As the experiment transpired, daily video updates captured a fatigued, tense, and lonely Bilal.  He vomits from anxiety and develops abdominal pain.  He experiences bouts of depression.  He gains 15 pounds, eating uncontrollably to cope with his circumstances.  He sleeps erratically – sometimes going 48 hours without rest.

He tries to control his environment yet, no matter how often he cleans his space, the shrapnel left from the shattered paintballs cut his fingers and trails of yellow paint spread across the floor, leaving precarious puddles around his bed and computer.  The walls begin to degrade from impact and even the lone plant decorating his room is destroyed from multiple shots.  Self-portraits taped on a glass shield are particularly popular targets.

By Day 26, a curious thing happens: a few online followers have figured out that by continuously holding the gun to the far left, other users become incapable of aiming and shooting the gun at Bilal – a so-called “virtual human shield.”  Bilal chooses not to intervene, allowing for a natural evolution of events – the human shield versus the shooters – to unfold.  Later on Day 26, a woman stops by the studio housing Bilal’s installation to drop off new socks after noticing that he had wore a mismatched pair to bed.  On Day 27, a couple sends him a plant to replace the dead one.  Overwhelmed by the gesture, he tearfully embraces the plant, vowing, “I’m not going to let anyone shoot it.”

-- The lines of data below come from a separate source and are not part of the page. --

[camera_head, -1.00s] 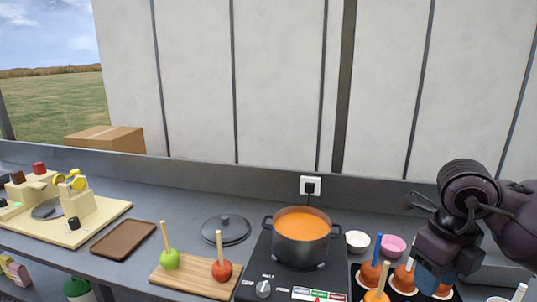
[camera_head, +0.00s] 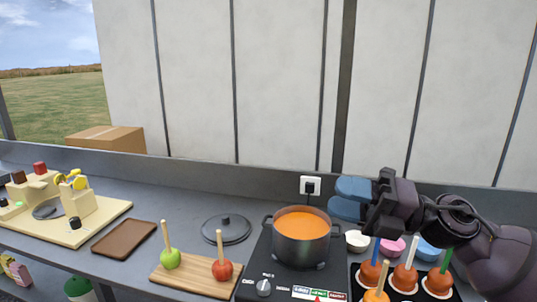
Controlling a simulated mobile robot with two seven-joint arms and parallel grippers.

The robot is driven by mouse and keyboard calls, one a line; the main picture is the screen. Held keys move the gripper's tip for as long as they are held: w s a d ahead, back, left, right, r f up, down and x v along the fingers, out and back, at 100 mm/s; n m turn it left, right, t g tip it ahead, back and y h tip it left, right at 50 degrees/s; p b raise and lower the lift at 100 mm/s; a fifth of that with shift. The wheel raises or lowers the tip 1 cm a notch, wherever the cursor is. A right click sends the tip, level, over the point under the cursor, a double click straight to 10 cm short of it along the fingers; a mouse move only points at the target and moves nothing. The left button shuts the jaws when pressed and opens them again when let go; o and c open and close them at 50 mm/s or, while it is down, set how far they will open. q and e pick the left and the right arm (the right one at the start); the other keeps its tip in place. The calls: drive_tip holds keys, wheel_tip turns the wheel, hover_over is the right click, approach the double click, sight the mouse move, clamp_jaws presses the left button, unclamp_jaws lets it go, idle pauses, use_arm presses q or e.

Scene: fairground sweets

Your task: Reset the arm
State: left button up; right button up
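My right gripper (camera_head: 349,199) is raised above the counter, to the right of and above the pot, with its two blue fingers pointing left. The fingers look apart, with nothing between them. My left gripper is not in view. Below the right arm, several coated apples on sticks stand on a dark tray; one has a blue stick (camera_head: 376,250) and one a green stick (camera_head: 446,260). The pot (camera_head: 302,250) of orange liquid sits on the black cooker (camera_head: 264,266).
A wooden board (camera_head: 195,281) holds a green apple (camera_head: 171,258) and a red apple (camera_head: 222,269) on sticks. A pot lid (camera_head: 226,228), brown tray (camera_head: 123,238) and cream machine (camera_head: 90,220) are left. White, pink (camera_head: 393,246) and blue (camera_head: 428,250) bowls stand behind the coated apples.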

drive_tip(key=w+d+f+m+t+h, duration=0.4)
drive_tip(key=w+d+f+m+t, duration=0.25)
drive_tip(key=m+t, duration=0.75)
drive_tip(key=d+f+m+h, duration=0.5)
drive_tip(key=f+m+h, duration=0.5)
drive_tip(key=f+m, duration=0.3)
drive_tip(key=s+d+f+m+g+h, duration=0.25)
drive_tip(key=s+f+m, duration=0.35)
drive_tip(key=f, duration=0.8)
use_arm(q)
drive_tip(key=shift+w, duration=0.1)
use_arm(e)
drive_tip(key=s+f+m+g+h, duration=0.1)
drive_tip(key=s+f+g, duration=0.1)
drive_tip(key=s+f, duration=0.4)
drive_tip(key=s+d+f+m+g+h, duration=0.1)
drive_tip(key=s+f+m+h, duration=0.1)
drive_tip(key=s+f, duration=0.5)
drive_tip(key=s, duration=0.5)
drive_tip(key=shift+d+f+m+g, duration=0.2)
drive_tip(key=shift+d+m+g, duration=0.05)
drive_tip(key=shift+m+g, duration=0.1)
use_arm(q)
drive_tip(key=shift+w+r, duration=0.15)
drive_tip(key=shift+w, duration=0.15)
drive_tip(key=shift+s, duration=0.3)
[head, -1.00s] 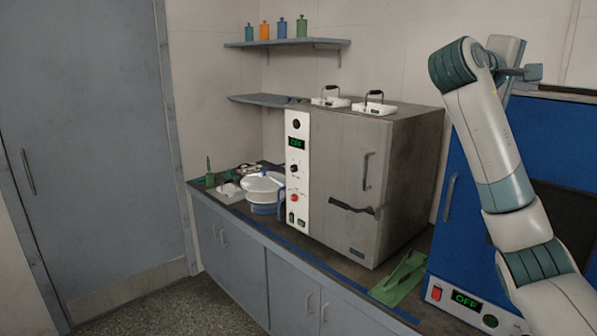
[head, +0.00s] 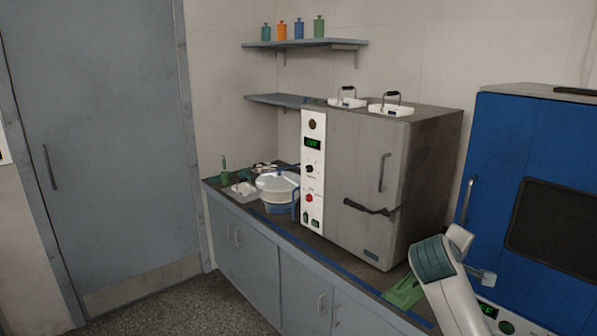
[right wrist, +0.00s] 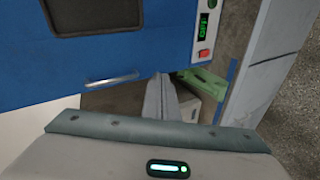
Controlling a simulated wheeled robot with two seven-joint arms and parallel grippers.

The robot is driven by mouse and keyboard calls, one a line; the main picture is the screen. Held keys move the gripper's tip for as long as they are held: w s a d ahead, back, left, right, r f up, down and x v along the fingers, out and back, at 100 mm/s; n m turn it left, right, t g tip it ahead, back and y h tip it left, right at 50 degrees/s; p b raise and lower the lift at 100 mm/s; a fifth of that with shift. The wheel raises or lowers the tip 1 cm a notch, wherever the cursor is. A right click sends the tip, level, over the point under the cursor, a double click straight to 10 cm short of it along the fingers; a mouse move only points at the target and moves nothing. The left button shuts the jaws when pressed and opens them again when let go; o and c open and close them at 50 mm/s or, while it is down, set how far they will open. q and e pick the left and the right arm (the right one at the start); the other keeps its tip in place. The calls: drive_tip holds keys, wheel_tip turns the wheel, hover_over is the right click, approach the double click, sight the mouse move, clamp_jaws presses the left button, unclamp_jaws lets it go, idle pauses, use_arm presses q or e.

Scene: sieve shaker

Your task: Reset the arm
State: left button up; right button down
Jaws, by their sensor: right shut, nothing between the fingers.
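My right arm (head: 447,290) comes in at the lower right of the head view, in front of the blue machine and the green piece on the counter. The right gripper (right wrist: 160,80) shows in the right wrist view as grey fingers pointing away from the camera. They are shut with nothing held. The blue machine (right wrist: 120,55) and its handle lie beyond the fingers, and the green piece (right wrist: 203,82) lies just right of them. My left gripper is not in view.
A grey oven (head: 352,185) stands on the counter, with two white handled items on top. A white bowl (head: 277,185) and small items sit to its left. The blue machine (head: 490,150) stands right. A shelf (head: 305,43) holds several bottles. The floor (head: 170,310) at lower left is clear.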

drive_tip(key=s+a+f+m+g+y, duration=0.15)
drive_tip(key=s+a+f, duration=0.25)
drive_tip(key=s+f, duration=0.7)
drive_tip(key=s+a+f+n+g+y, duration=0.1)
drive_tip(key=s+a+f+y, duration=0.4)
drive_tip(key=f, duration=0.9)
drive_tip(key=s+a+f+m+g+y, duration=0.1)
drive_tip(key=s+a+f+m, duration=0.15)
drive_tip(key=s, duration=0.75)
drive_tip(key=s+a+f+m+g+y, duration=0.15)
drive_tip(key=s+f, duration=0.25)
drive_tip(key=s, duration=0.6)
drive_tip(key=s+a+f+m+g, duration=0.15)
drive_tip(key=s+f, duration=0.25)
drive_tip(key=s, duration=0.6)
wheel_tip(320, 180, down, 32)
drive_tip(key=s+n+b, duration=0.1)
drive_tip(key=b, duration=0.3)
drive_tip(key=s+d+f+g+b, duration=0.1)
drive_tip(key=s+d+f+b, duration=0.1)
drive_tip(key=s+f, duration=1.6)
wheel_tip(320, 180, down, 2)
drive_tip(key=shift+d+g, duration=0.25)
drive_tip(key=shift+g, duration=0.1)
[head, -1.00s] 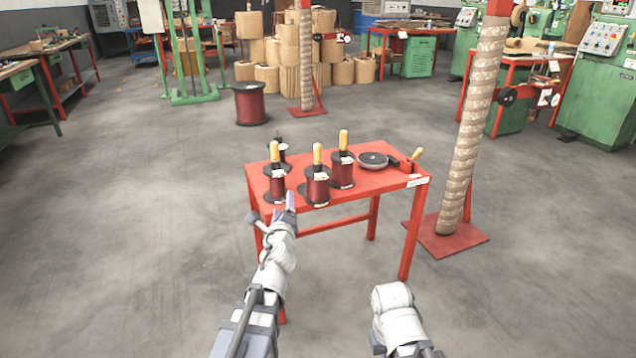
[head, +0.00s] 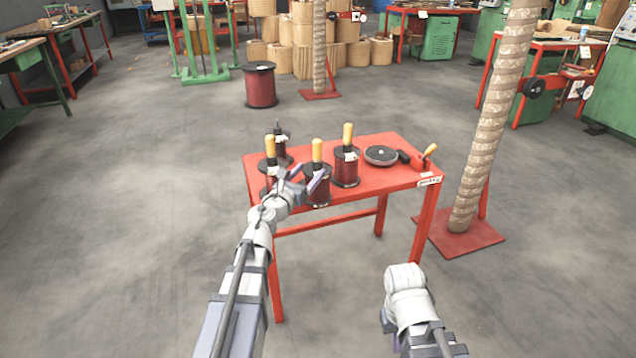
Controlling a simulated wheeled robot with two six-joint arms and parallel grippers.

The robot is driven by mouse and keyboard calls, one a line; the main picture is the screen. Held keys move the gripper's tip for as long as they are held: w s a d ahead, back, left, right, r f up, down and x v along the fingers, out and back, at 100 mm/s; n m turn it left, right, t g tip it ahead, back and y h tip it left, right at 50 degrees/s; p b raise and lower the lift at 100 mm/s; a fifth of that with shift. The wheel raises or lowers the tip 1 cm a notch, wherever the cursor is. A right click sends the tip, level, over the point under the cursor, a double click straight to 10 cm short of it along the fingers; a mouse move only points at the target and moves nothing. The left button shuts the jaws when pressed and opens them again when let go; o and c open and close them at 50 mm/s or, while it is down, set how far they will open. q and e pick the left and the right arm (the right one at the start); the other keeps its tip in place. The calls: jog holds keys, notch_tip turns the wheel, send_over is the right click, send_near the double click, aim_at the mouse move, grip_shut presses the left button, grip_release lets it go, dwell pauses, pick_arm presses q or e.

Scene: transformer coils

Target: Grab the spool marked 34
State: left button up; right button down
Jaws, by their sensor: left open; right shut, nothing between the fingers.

By Day 30, energetic to be nearing the end, Bilal begins to reflect on the process of being shot by remote users nearly every hour for 31 consecutive days while developing a fiercely loyal following of cyber humanitarians.  His reflections are about the human condition, yet they are also powerfully about art as well:

“That’s what art is supposed to do.  It’s supposed to inform.  It’s supposed to agitate.  And it’s supposed to be a part of life.  I have no resentment to the people who shot.  It’s an encounter; it’s not a didactic piece.  It’s an open narrative piece.  One we can all impose our own narrative on.”